US public opinion, though critical of Hitler and sympathetic to the refugees, favored the immigration restrictions. Like Cuba, the Great Depression left millions without work and fearful of foreign competition for scarce jobs. President Franklin D Roosevelt could have issued an Executive Order to allow the St. Louis to dock, but public hostility to immigrants and a forthcoming election were among his considerations. A request to land in Halifax, Nova Scotia was also denied by the Canadian Prime Minister.
By June, Captain Schroder had no option but to turn the ocean liner back to Europe.
The joy the Jewish passengers had felt in May was replaced by utter desperation.

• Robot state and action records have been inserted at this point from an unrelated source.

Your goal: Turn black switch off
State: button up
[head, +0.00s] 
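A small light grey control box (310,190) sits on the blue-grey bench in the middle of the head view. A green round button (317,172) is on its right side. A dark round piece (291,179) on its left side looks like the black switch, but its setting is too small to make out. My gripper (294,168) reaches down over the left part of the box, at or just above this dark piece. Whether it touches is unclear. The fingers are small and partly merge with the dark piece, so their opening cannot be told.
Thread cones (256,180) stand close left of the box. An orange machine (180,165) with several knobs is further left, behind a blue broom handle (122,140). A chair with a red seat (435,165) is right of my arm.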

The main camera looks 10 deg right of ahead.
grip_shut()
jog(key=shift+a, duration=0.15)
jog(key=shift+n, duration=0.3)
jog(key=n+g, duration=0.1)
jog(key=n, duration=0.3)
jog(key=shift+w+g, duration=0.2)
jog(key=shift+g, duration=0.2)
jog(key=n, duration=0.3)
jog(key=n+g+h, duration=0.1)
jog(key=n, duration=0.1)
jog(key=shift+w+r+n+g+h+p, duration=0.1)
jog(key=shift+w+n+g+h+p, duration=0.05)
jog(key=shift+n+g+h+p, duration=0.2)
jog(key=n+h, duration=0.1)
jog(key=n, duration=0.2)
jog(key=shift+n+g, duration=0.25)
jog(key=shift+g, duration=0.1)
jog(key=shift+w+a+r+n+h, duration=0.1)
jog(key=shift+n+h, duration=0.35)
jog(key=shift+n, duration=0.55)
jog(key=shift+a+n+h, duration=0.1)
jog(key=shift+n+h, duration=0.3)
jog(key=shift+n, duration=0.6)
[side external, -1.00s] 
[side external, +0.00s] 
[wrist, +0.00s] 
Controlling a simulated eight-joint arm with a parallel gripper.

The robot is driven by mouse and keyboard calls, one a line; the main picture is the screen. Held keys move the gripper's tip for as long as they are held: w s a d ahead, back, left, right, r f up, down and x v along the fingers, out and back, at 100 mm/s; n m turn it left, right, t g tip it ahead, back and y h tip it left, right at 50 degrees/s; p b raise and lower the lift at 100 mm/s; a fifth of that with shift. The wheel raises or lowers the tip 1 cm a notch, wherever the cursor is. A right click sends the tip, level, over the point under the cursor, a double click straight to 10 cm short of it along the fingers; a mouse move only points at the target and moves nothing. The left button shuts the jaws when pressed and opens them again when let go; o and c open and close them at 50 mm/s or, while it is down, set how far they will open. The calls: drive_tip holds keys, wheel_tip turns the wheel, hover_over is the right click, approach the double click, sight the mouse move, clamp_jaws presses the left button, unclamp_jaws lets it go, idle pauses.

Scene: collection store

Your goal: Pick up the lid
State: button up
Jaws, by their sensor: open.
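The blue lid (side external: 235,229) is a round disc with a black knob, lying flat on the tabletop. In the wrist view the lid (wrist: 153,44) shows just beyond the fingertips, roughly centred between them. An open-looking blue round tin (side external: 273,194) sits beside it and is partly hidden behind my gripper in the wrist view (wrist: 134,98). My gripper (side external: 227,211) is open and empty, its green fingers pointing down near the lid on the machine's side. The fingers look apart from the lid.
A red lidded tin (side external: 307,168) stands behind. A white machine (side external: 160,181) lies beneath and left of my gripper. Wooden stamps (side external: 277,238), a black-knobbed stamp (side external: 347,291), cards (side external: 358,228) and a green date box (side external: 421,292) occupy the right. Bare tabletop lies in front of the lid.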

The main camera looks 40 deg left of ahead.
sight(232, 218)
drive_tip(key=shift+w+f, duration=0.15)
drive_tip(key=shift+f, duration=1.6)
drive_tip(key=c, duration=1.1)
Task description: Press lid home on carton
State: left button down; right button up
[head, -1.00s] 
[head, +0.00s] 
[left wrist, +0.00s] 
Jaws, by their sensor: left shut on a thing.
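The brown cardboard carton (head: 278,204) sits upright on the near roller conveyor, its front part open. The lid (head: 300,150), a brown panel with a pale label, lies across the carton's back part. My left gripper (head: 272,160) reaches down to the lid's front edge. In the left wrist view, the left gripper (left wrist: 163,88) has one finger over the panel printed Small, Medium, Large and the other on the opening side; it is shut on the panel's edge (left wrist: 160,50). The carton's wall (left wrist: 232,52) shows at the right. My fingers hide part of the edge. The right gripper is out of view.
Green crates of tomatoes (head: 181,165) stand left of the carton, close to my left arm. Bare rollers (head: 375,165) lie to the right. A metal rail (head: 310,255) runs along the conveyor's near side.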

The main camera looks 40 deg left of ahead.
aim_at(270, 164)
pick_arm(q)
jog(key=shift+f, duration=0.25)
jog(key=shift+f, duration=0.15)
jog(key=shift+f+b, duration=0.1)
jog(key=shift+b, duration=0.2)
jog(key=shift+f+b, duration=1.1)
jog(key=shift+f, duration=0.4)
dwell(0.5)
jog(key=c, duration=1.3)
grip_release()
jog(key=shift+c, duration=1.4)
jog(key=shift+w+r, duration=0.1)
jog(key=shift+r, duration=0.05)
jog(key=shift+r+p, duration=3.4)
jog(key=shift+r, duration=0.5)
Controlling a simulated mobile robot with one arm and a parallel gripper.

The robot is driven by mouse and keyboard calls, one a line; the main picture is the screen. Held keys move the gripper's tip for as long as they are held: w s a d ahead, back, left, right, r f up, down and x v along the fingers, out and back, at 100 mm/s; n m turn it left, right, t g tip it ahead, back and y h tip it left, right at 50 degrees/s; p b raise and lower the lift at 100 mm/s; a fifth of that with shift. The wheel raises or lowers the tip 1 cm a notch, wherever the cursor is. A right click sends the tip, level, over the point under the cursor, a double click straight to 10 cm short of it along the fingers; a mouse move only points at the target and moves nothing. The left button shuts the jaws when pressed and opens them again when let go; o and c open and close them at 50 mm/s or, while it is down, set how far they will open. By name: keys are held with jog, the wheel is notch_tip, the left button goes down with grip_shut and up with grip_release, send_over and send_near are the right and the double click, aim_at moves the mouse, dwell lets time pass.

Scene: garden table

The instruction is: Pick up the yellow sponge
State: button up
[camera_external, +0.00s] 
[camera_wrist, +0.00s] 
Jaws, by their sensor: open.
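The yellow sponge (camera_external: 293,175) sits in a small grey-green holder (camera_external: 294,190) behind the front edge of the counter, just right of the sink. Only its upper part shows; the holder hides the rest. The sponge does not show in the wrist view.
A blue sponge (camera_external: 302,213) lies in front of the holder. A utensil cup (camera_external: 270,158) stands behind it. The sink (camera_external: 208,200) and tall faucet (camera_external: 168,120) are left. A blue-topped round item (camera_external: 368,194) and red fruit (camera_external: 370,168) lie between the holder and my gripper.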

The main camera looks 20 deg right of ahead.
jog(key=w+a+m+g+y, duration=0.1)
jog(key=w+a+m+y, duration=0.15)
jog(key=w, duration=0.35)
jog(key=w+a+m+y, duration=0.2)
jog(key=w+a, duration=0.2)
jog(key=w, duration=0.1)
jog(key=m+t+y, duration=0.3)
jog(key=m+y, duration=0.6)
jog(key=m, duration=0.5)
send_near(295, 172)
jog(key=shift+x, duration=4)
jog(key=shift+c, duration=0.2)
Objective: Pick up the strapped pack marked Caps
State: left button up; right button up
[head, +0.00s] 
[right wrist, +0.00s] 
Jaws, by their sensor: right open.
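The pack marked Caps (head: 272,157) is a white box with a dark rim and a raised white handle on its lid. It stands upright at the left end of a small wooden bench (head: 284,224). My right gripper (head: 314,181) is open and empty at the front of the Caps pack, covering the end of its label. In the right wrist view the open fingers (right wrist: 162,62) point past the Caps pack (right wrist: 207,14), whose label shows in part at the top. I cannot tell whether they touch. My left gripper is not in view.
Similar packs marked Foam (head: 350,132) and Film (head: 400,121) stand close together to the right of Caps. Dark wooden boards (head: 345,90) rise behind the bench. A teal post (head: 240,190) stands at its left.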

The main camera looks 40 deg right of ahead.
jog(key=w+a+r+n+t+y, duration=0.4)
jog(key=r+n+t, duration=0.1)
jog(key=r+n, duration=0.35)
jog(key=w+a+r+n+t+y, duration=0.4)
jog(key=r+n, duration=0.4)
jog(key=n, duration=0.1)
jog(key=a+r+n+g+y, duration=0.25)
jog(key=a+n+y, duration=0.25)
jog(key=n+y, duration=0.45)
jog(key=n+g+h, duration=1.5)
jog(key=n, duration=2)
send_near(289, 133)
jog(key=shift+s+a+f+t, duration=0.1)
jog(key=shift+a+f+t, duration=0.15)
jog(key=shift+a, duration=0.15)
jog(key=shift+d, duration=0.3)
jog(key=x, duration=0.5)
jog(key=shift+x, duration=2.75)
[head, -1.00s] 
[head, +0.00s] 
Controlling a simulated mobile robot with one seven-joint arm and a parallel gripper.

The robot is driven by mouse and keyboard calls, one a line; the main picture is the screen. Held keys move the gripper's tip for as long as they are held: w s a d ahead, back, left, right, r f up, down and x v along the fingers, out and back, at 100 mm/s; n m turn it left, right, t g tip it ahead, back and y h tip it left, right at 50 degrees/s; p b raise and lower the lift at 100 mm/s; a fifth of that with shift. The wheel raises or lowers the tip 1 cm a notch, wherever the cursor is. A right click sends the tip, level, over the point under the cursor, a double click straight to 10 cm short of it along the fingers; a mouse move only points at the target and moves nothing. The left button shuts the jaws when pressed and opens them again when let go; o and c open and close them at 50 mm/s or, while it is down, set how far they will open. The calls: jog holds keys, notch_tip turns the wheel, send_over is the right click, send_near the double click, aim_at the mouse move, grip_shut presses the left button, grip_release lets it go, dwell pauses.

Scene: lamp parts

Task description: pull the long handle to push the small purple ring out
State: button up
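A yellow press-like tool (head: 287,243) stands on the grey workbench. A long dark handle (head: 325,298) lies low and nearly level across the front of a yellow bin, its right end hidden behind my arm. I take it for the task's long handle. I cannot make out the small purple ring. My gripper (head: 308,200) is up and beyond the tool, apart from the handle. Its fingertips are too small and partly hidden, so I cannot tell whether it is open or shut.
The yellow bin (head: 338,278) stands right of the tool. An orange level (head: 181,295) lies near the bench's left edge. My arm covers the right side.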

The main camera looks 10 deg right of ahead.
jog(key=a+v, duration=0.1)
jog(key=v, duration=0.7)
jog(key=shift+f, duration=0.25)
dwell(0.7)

What was to happen to them now? No-one dared speak about what vengeance the Nazis would inflict upon them once they returned to Germany. People were openly weeping as they wandered the ship’s decks – one passenger even committed suicide by slitting his wrists and jumping overboard.
As it turned out, the Jews did not have to return to Nazi Germany. Instead, much to the relief of the passengers, 4 European countries agreed to split up the refugees. In June, the St. Louis docked at Antwerp, Belgium, over a month after it left Germany. Four governments agreed to secure visas for the passengers: Great Britain took 288; the Netherlands 181, Belgium 214 and France 224.
Of the 288 passengers admitted to the UK, all survived World War II unharmed. Of the 620 passengers who returned to the continent, 532 were trapped when the German military stormed through Western Europe in 1939, overthrowing their host nations Belgium, Holland, Denmark and ultimately France. Nearly all were captured and sent east to Nazi Death Camps Auschwitz and Sobibor. 278 managed to survive the deadly Holocaust … but 254 did not.
The journey of the SS St Louis and its ill-fated passengers was the subject of a 1974 nonfiction best seller, Voyage of the Damned. Then a subsequent 1976 award winning film on which it was based, Voyage of the Damned, starring Max von Sydow as Captain Schroeder.